New regulations under the Agricultural Land Commission Act will encourage farming and help B.C.’s agricultural community fill the growing demand for B.C. food, locally and around the world, Agriculture Minister Norm Letnick announced today.
The regulations will help farmers throughout B.C. take advantage of the demand for value-added B.C. goods by promoting the use of co-operatively owned processing facilities. The changes make it easier, for example, for berry growers to use co-operatively owned facilities to make value added products like jams or sauces, or flash freeze them for off-season sales.
Similarly, the regulation creates opportunities for producers in the north and east to pool resources and establish value-added facilities for fruits, grains, honey and other crops. The opportunity for B.C. farmers to increase their income through value-added products also encourages farmers to expand their business models and consider growing additional crops in the ALR.

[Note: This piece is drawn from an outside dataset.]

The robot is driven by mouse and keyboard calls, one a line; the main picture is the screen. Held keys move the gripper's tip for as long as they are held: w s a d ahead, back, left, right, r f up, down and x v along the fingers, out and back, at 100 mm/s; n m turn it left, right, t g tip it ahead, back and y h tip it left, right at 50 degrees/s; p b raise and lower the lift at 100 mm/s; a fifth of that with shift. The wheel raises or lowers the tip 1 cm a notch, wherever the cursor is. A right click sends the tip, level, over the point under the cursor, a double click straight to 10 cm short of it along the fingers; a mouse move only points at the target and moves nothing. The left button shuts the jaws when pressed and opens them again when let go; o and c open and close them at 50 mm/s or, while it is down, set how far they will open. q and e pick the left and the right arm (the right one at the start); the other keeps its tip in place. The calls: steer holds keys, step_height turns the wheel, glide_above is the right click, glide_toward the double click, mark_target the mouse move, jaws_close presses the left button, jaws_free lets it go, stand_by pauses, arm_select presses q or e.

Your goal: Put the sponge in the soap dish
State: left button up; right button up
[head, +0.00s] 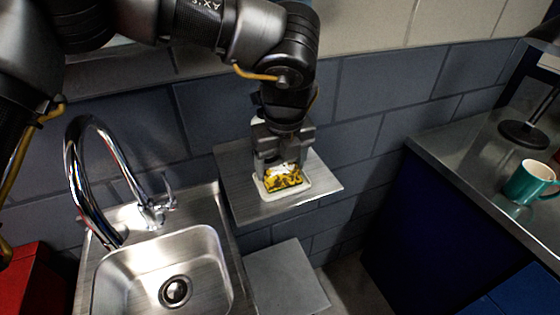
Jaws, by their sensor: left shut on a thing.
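The sponge (284,178) is a small block with a mottled yellow and dark pattern. My left gripper (281,165) points down with its jaws shut on the sponge. The white soap dish (305,191) is on a grey metal shelf (249,208) beside the sink. The sponge is over the dish, within its rim as seen from here; I cannot tell whether it touches the bottom. The gripper and sponge hide most of the dish. My right gripper is not in view.
A steel sink (140,280) with a tall curved tap (80,190) stands to the left. A lower grey panel (285,280) is below the shelf. A counter on the right holds a teal mug (524,184). A tiled wall runs close behind the shelf.

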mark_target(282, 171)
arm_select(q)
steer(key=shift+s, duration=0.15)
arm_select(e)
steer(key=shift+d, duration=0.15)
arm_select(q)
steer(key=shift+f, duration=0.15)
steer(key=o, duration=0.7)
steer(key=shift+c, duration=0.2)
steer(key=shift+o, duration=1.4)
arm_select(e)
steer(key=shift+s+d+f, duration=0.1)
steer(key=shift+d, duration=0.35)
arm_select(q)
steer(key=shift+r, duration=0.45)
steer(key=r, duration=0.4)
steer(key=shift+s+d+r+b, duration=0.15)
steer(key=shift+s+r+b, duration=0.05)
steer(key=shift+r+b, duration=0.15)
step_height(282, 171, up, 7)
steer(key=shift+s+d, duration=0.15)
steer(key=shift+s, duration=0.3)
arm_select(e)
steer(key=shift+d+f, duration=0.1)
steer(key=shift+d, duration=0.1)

The regulations also support the growing appreciation of B.C. wines, beers and spirits by locals, as well as those visiting B.C. Breweries, distilleries and meaderies will be permitted to operate on ALR land on terms similar to wineries, requiring at least 50% of the products used to make the beverage be grown on the farm. Another change, subject to the results of consultations being conducted by the Liquor Control and Licensing Branch, will permit alcohol producers in the ALR to offer alcohol from other producers to their lounge and restaurant guests, so winery guests who prefer a beer with their meal can have one.

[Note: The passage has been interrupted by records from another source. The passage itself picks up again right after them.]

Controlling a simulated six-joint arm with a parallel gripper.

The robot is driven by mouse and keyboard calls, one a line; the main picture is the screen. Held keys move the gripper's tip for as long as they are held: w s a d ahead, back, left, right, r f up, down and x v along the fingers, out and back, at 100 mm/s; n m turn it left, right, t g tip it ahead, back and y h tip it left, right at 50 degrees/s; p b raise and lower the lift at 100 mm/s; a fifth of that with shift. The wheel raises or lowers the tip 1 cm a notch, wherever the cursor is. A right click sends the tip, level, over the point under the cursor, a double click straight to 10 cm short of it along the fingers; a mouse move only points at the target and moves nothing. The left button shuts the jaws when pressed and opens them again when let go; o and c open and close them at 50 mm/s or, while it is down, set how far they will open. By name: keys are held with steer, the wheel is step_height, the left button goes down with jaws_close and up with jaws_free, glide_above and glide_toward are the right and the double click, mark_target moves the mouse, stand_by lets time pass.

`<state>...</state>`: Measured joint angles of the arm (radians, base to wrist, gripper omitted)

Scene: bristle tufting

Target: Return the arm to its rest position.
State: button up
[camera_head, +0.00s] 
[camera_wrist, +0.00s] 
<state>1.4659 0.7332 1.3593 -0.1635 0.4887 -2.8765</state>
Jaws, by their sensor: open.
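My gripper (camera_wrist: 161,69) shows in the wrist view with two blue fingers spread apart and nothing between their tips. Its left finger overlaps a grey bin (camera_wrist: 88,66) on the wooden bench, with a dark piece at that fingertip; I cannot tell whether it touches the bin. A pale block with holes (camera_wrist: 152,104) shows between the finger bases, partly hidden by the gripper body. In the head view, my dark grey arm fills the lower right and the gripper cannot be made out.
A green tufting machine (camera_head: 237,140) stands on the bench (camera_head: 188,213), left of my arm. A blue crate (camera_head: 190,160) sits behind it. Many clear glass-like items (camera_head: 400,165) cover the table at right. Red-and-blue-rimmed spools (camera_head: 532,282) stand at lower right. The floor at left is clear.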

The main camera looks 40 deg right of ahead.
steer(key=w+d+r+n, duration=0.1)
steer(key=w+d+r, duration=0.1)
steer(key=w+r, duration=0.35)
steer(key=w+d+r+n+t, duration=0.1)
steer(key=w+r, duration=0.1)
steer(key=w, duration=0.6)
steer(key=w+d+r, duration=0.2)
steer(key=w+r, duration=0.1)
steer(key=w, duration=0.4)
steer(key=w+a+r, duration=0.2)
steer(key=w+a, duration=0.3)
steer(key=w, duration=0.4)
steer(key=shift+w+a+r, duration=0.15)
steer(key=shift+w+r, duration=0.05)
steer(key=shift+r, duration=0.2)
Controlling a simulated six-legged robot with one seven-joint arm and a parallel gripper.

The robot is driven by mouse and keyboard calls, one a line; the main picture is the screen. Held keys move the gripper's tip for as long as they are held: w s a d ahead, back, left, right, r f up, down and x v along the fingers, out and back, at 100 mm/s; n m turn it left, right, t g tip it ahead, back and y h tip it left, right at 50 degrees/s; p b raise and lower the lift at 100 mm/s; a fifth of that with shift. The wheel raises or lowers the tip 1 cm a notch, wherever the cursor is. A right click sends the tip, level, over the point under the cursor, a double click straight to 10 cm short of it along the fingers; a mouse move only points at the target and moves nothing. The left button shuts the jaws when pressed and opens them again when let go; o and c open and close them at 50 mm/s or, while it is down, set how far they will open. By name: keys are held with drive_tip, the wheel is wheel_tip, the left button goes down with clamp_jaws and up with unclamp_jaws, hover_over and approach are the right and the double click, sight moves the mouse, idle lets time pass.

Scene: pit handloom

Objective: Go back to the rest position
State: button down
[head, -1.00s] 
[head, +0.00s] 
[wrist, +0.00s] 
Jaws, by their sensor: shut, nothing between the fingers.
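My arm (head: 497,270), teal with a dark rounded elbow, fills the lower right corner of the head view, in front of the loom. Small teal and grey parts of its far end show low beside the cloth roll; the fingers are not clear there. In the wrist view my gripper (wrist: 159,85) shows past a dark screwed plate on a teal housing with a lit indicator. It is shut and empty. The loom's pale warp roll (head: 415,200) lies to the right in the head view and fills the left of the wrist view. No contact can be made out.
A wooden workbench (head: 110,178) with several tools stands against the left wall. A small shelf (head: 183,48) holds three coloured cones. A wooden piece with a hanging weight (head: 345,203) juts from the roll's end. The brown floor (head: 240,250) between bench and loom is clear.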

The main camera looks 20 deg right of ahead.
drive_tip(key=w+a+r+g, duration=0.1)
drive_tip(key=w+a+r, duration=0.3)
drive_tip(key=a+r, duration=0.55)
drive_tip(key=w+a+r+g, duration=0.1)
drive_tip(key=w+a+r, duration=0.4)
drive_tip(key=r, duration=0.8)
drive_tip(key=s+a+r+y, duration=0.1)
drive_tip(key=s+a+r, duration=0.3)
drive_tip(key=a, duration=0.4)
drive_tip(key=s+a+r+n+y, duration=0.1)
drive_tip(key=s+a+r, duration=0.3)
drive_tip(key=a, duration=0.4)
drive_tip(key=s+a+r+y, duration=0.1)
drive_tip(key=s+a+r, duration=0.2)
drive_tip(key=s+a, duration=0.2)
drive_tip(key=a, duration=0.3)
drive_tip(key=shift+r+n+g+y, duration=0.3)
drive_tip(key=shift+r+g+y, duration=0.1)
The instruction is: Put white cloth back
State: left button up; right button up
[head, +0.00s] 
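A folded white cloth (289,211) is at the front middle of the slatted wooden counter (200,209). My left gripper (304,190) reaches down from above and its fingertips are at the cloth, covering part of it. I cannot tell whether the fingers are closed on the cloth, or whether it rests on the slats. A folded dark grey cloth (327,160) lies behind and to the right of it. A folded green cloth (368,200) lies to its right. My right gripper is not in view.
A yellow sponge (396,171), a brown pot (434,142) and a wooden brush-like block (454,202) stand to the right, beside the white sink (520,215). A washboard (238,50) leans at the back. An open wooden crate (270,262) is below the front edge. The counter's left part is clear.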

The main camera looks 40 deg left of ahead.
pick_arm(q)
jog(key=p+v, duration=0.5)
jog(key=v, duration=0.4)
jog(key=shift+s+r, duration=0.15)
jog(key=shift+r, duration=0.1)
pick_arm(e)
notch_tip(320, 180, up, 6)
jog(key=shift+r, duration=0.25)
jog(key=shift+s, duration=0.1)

Government is consulting on this, with plans to open up the opportunity to manufacturers later this year, so that any winery, brewery, cidery, distillery or meadery can sell products made off-site in their lounges - aligning with a recommendation made in the B.C. Liquor Policy Review. The change will create more opportunities for B.C. farmers to grow and produce crops used for these beverages, as well as building on British Columbia’s growing international reputation for culinary tourism.
In 2014, two ALC-administered zones were created to better recognize the province’s regional differences. Zone 2 includes the Interior, Kootenay and North regions, where growing seasons are shorter than elsewhere in the province. One other change in the regulation supports succession planning in Zone 2, by allowing retiring farmers to continue living on their family farm after they’ve sold it using a lease for a life term. The retiring farmers can continue to live on the farm they have worked on, while sharing their knowledge with the next generation of farmers who have purchased their farm, and keeping the entire piece of land in production, growing crops and food.
The Regulations are one part of the B.C. government’s efforts to grow the Agrifood Sector to $14 billion by 2017, by supporting high-quality, high value products, building domestic and international markets and securing a strong future for farming.
A backgrounder with a complete list of regulatory changes follows
Quotes:
B.C. Agriculture Minister Norm Letnick -
“We heard in our extensive consultations with representatives of about 100 farming groups and local governments, that British Columbians wanted these regulations to help preserve farmland and encourage agriculture, and that’s what we’ve delivered. These regulations provide farming families the chance to earn a higher income, and prepare for the transition of the farm from one generation to another, ensuring B.C. has a growing agrifoods economy and reliable food source for years to come.”
BC Agriculture Council chair Stan Vander Waal -
“These regulations are good news for BC agriculture. BC farmers have been calling for the modernization of the Agriculture Land Commission Act for some time. With these regulations BC farmers can explore new farm business opportunities under continued proactive oversight by the independent Agriculture Land Commission (ALC). BCAC trusts the ALC to administer these new regulations in accordance with the commission’s primary purpose, which is to keep BC farmland for farming.”
Media Contacts:
Dave Townsend
Government Communications and Public Engagement
Ministry of Agriculture
250 356-7098
250 889-5945 (mobile)
BACKGROUNDER
New regulations encourage farming on ALR land
The new regulations, applicable in both Zones 1 and 2, are intended to:
- Encourage farming by allowing landowners to lease portions of their land for agricultural production without an application to the ALC.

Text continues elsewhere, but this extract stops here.